The figures are impressive with US$ 7.7bn invested in US property so far this year. This compares to a total of $ 5.5bn invested by Australia in US real estate in the whole of 2006 and gives Australia some 43% of total inward investment into US real estate for 2007 to-date. The reasons that the US is so much in favour are, according to Mark Baillie of Macquarie Bank, a liquid market, good governance and a relatively benign tax regime when it comes to repatriating profits and income.

Given the problems in US residential property and the promises of more woe to come from respected commentators, Australian interest in US real estate seems surprising. The Daily Reckoning says that this trend is happening on the verge of ‘mega consumer bust’. However, the involvement of experienced, successful operations like Macquarie should give one pause for thought. The new Australian money is not direct investments by gullible private investors; Macquarie have excellent form when it comes to investing in the United States as do other Australian players such as Westfield, the world’s leading retail property group. They see themselves in the (commercial) real estate market for the long term.

One continuing advantage the Australians are factoring into their investments is the current high value of the Australian dollar relative to the US dollar. Not surprisingly, they are hedging against further big falls in the US currency but, given that the investments are generally long term, Australian finance probably believes it can ride out a downturn in the US and still take a profit when the US dollar recovers.
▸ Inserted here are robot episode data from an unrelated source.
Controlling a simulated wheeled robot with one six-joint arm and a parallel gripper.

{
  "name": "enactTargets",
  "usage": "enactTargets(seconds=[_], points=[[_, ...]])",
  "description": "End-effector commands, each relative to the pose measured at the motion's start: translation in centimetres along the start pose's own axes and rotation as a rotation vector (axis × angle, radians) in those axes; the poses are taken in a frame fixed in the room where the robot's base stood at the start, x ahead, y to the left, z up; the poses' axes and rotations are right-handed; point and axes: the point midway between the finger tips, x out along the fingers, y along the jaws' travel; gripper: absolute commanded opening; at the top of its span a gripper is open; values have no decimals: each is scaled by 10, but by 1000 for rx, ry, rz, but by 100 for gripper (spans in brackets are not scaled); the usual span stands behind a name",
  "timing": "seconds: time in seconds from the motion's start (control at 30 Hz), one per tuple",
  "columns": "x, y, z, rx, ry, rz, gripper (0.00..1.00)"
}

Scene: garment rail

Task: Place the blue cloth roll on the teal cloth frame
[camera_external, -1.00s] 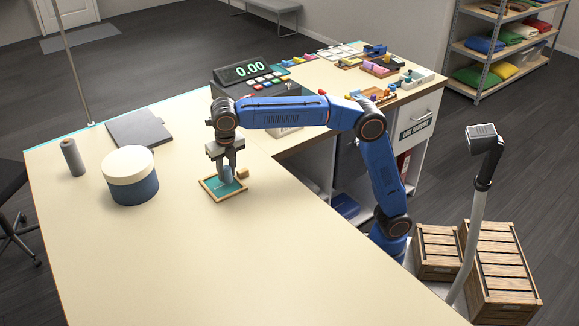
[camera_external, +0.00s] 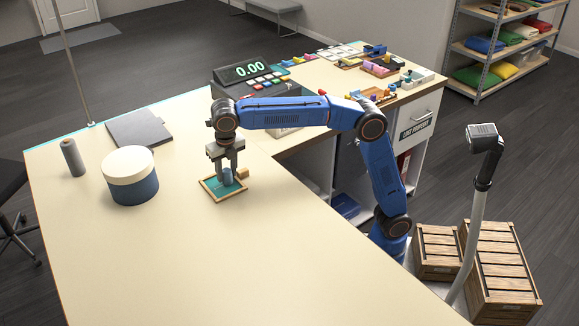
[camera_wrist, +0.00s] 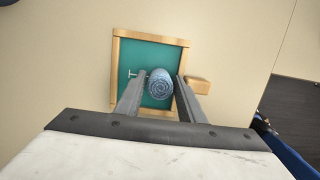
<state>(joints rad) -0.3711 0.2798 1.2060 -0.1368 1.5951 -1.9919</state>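The blue cloth roll (camera_wrist: 160,84) stands upright on the teal cloth of the wooden frame, its spiral end facing up at the wrist camera. In the external view the roll (camera_external: 227,177) is between my fingertips. The teal cloth frame (camera_external: 209,193) lies flat on the table; its wooden rim (camera_wrist: 150,36) shows in the wrist view. My gripper (camera_external: 227,171) points down over the frame. Its fingers are open on either side of the roll, with only a narrow gap. A small pale T-shaped piece (camera_wrist: 134,74) shows on the cloth left of the roll.
A small wooden block (camera_wrist: 198,85) sits just right of the frame. A blue-and-white round box (camera_external: 131,177), a grey cylinder (camera_external: 72,157) and a grey flat folder (camera_external: 138,129) are to the left. The front table is clear.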

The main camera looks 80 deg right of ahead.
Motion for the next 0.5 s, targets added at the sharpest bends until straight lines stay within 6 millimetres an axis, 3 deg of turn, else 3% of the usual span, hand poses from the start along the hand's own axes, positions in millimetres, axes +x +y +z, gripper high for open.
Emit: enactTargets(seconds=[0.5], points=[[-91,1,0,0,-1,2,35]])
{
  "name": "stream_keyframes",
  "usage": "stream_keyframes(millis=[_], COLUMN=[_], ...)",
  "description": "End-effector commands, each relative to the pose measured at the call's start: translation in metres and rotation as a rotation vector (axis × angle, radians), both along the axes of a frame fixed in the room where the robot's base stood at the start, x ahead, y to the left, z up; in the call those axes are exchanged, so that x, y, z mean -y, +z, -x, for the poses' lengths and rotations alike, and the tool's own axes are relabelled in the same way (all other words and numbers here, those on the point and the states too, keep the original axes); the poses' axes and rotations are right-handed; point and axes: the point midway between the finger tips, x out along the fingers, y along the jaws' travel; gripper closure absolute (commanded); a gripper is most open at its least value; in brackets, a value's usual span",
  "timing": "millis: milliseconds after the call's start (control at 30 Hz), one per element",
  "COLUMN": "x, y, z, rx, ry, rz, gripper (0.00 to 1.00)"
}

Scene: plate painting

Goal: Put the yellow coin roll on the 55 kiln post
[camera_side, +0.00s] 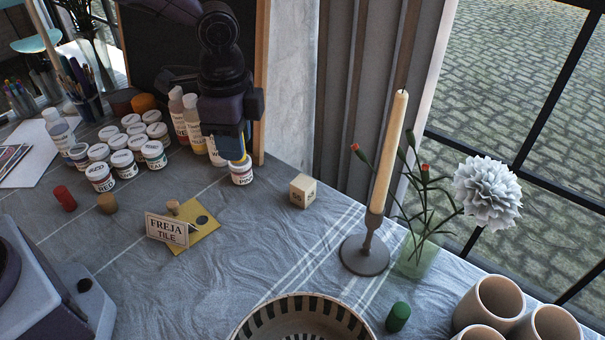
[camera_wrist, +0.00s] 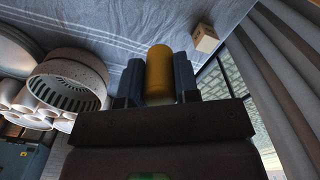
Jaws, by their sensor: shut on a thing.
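The yellow coin roll (camera_wrist: 160,72) is a short cylinder held between the two fingers of my gripper (camera_wrist: 156,88) in the wrist view. In the side view my gripper (camera_side: 236,150) points down, and a little of the roll (camera_side: 240,159) shows at its fingertips, just above or in front of a white-lidded jar. I cannot tell whether roll and jar touch. The kiln post (camera_side: 302,191) is a pale cream block with a dark number, standing alone on the cloth to the right of my gripper. It also shows in the wrist view (camera_wrist: 205,39), upper right.
White-lidded paint jars (camera_side: 122,158) and bottles (camera_side: 192,120) crowd the left. A candlestick (camera_side: 367,253), flower vase (camera_side: 418,255), striped bowl (camera_side: 300,301) and green roll (camera_side: 398,317) stand right and front. A FREJA sign (camera_side: 167,229) is in front. Cloth around the post is clear.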

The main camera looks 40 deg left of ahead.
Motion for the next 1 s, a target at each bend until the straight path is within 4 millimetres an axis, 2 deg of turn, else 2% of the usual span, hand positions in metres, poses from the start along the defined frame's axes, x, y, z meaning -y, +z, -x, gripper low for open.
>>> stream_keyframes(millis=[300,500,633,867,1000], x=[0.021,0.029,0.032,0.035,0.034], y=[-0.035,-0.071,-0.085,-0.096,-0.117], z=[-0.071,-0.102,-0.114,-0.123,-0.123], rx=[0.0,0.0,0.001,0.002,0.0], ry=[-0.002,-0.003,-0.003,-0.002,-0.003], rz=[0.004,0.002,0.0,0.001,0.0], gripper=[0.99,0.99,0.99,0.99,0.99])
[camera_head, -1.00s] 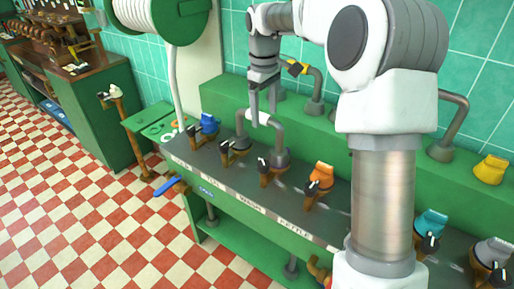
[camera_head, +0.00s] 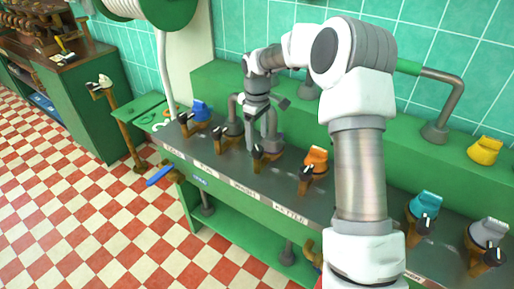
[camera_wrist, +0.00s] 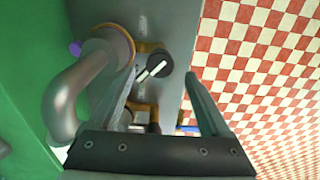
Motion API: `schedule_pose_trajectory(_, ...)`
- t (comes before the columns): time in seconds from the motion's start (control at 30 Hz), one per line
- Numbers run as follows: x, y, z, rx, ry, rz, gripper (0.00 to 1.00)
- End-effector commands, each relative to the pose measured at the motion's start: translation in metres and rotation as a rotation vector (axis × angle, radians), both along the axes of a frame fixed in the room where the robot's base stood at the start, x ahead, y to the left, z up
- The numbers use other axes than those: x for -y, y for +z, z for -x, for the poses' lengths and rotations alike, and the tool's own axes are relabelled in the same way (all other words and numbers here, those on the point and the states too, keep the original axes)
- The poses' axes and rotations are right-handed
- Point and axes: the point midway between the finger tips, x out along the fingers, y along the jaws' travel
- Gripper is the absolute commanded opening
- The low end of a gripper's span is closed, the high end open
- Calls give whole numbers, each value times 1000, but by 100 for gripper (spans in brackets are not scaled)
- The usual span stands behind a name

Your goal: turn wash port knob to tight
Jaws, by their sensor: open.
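The wash port knob (camera_head: 258,154) is black with a pale pointer, on a brown fitting above the WASH label (camera_head: 243,190). In the wrist view a black knob (camera_wrist: 160,63) with white marks shows between my fingertips; it appears to be this one. My gripper (camera_head: 262,143) points down just above it with open jaws; in the wrist view my gripper (camera_wrist: 160,76) has one finger on each side of the knob. Contact cannot be told. Words at the knob's stops are too small to read.
A bent grey pipe (camera_wrist: 75,85) stands close beside my left finger in the wrist view. The orange-topped kettle port (camera_head: 315,158) is to the right. A blue-topped port (camera_head: 201,110) is to the left. Checkered floor (camera_head: 130,220) lies open in front.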

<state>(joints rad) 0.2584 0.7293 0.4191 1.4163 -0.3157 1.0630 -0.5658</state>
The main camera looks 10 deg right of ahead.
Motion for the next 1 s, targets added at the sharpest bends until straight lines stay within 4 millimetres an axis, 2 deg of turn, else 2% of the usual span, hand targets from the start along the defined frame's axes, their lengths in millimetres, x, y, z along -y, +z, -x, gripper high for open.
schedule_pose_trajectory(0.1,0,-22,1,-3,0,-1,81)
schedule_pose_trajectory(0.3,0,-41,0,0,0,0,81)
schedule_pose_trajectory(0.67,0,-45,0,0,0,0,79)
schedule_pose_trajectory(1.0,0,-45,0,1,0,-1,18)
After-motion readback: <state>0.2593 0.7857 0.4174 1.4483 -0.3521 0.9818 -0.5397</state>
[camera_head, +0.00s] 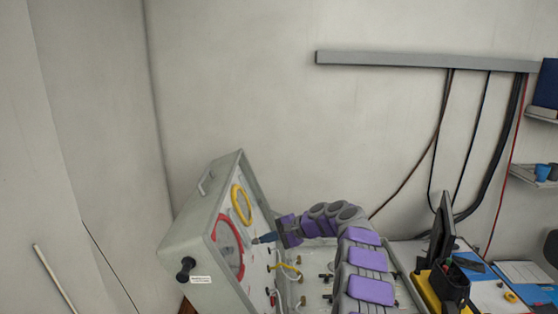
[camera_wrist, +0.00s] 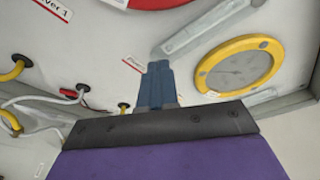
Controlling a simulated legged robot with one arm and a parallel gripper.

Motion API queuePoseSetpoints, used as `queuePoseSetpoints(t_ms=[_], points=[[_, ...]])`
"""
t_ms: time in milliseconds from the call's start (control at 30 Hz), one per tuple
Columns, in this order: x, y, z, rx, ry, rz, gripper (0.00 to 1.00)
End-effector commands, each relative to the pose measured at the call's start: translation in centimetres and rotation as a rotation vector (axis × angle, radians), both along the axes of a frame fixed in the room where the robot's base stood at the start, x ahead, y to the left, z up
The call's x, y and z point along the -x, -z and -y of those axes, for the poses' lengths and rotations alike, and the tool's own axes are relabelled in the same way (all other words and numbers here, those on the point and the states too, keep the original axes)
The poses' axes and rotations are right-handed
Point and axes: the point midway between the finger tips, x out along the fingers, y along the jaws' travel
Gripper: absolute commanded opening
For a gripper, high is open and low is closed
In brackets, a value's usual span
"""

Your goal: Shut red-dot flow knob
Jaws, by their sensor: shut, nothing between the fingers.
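The grey air panel box (camera_head: 192,238) stands tilted at the centre left, with a red-ringed gauge (camera_head: 240,258) and a yellow-ringed gauge (camera_head: 241,204) on its face. My gripper (camera_head: 262,239) is shut and empty, its blue fingers close to the panel face near the red-ringed gauge. In the wrist view the gripper (camera_wrist: 157,80) points at the panel, left of the yellow-ringed gauge (camera_wrist: 238,64) and beside a grey bar (camera_wrist: 205,28). I cannot tell whether the fingertips touch anything. I cannot make out a red-dot knob in either view.
Yellow hoses (camera_wrist: 12,70) and white hoses with dark fittings lie left of the fingers in the wrist view. A black knob (camera_head: 186,269) sticks out of the box's side. A dark monitor (camera_head: 442,229) and a yellow-and-black item (camera_head: 446,284) stand on the right.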

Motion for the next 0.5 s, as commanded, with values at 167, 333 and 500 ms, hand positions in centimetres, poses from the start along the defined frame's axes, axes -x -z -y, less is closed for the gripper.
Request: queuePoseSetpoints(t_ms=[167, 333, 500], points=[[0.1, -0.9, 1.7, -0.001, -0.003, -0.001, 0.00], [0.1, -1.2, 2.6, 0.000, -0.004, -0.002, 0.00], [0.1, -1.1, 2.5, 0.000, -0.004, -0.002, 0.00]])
Australian investment in US real estate has been characterised by a willingness to pay above average prices in order to acquire superior quality portfolios and a tendency to avoid high profile/prestige/landmark properties. Australian real estate investors are concentrating on areas where they are among the best informed; in the case of Westfield they are not just investing but developing too. Westfield annual and quarterly reports contain a lot of hard data about just how well their markets  including the US are doing. Centro Properties, another specialist in retail real estate investments, concentrates on property management but has a policy of investing in non-discretionary retail.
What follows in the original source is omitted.